- **Given exercise**
In the listing below, locate the lines bearing the word "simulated". Copy every one of them.

╭─ Working data

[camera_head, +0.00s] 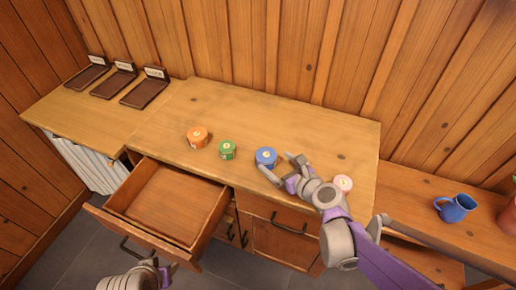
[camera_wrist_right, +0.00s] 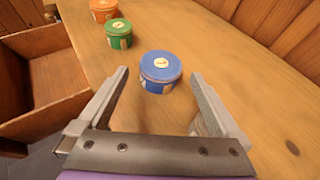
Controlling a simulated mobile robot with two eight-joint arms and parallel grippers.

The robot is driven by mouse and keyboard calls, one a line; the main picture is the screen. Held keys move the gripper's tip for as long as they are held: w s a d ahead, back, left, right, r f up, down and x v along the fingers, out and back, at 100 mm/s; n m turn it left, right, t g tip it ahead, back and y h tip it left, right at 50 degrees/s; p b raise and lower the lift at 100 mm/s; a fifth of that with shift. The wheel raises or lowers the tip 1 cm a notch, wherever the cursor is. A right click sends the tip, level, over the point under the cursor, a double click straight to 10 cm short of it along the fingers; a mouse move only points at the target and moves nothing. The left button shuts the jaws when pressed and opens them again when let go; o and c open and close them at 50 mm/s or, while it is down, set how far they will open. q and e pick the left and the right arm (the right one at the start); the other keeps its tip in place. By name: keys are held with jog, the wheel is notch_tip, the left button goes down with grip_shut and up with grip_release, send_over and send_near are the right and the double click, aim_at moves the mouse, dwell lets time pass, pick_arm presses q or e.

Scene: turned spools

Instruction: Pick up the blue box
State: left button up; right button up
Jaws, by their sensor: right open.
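The blue box (camera_head: 266,157) is a short round tin with a pale label on its lid, standing upright on the wooden worktop. In the right wrist view the blue box (camera_wrist_right: 160,72) sits just beyond and between the fingertips, apart from both. My right gripper (camera_head: 280,172) is open and empty, close to the near right side of the box; its two fingers show in the wrist view (camera_wrist_right: 157,84). My left gripper (camera_head: 150,272) is low at the bottom edge of the head view, near the drawer; its fingers are too unclear to judge.
A green tin (camera_head: 227,149) and an orange tin (camera_head: 197,137) stand left of the blue one. A pale tin (camera_head: 344,183) is right, beside my arm. An open empty drawer (camera_head: 168,203) juts out in front. Dark trays (camera_head: 145,92) lie back left; a blue mug (camera_head: 456,208) stands right.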

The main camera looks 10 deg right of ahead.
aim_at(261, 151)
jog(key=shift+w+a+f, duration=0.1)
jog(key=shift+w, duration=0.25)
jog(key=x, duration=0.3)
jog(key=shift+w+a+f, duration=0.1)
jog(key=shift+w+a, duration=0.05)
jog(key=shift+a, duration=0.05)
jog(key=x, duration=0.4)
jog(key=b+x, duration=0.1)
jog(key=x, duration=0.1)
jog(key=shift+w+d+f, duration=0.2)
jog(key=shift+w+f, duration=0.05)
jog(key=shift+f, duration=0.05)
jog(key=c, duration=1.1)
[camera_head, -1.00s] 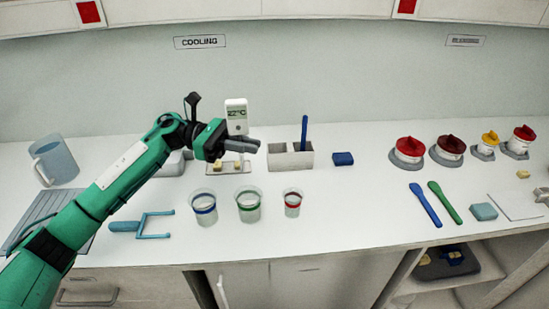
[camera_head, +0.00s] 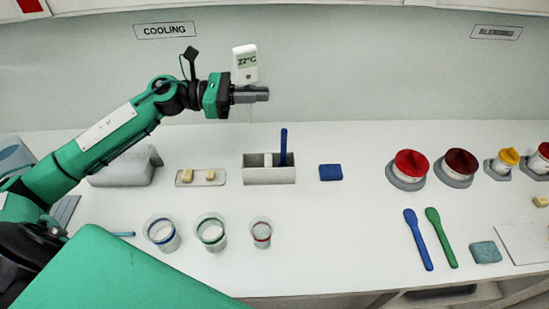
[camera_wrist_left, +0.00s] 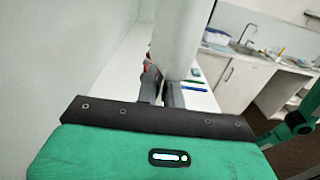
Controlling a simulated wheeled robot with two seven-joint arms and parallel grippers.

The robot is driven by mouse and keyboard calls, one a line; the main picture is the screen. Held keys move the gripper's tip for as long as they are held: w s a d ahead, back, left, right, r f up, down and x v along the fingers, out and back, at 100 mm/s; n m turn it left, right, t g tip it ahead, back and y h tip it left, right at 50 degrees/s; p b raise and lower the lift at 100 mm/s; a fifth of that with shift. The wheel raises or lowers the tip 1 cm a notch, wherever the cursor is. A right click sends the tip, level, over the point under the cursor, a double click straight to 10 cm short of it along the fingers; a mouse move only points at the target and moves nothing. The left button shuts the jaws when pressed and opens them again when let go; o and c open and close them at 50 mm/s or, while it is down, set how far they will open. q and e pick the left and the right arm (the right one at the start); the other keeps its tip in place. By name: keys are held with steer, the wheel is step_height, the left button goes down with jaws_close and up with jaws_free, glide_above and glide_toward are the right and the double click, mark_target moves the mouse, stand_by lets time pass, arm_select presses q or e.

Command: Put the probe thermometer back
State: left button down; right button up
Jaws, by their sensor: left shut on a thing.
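The probe thermometer (camera_head: 245,65) is a white unit with a display reading 22°C. My left gripper (camera_head: 256,94) is shut on it and holds it upright, well above the counter. Its thin probe points down below the fingers, just left of the holder's middle in the head view. The holder (camera_head: 270,175) is a grey-white box with two compartments. A blue-handled tool (camera_head: 283,145) stands in the right one. In the left wrist view a white body (camera_wrist_left: 176,40) rises between the fingers (camera_wrist_left: 160,90).
A small tray (camera_head: 201,182) with yellow pieces lies left of the holder, and a blue block (camera_head: 330,172) lies right. Banded beakers (camera_head: 211,234) stand in front. Red-lidded jars (camera_head: 408,168), a blue spatula (camera_head: 418,240) and a green spatula (camera_head: 441,238) are at right.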

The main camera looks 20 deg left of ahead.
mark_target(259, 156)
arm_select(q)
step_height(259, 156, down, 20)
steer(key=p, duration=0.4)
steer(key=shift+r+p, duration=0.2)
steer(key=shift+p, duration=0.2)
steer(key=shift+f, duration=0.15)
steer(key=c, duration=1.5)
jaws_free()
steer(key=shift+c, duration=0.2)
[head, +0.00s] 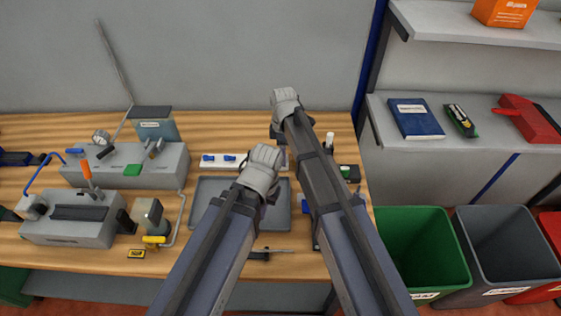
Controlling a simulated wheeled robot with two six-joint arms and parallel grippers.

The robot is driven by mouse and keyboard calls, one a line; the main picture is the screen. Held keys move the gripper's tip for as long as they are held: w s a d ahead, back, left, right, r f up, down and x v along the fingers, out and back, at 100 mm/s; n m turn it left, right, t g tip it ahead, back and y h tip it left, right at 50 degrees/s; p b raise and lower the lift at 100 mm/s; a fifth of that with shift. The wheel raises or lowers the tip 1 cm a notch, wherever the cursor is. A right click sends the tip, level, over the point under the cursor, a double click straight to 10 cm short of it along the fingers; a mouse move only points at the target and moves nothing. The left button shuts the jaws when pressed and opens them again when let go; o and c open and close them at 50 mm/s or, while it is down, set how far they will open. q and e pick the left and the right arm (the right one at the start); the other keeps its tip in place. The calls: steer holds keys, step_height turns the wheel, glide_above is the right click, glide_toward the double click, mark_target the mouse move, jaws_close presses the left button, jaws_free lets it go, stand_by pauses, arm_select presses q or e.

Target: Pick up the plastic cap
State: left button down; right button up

╰─

- **Response to the task**
Controlling a simulated mobile robot with two eight-joint arms and parallel grippers.
Controlling a simulated wheeled robot with two seven-joint arms and parallel grippers.
Controlling a simulated wheeled robot with two six-joint arms and parallel grippers.

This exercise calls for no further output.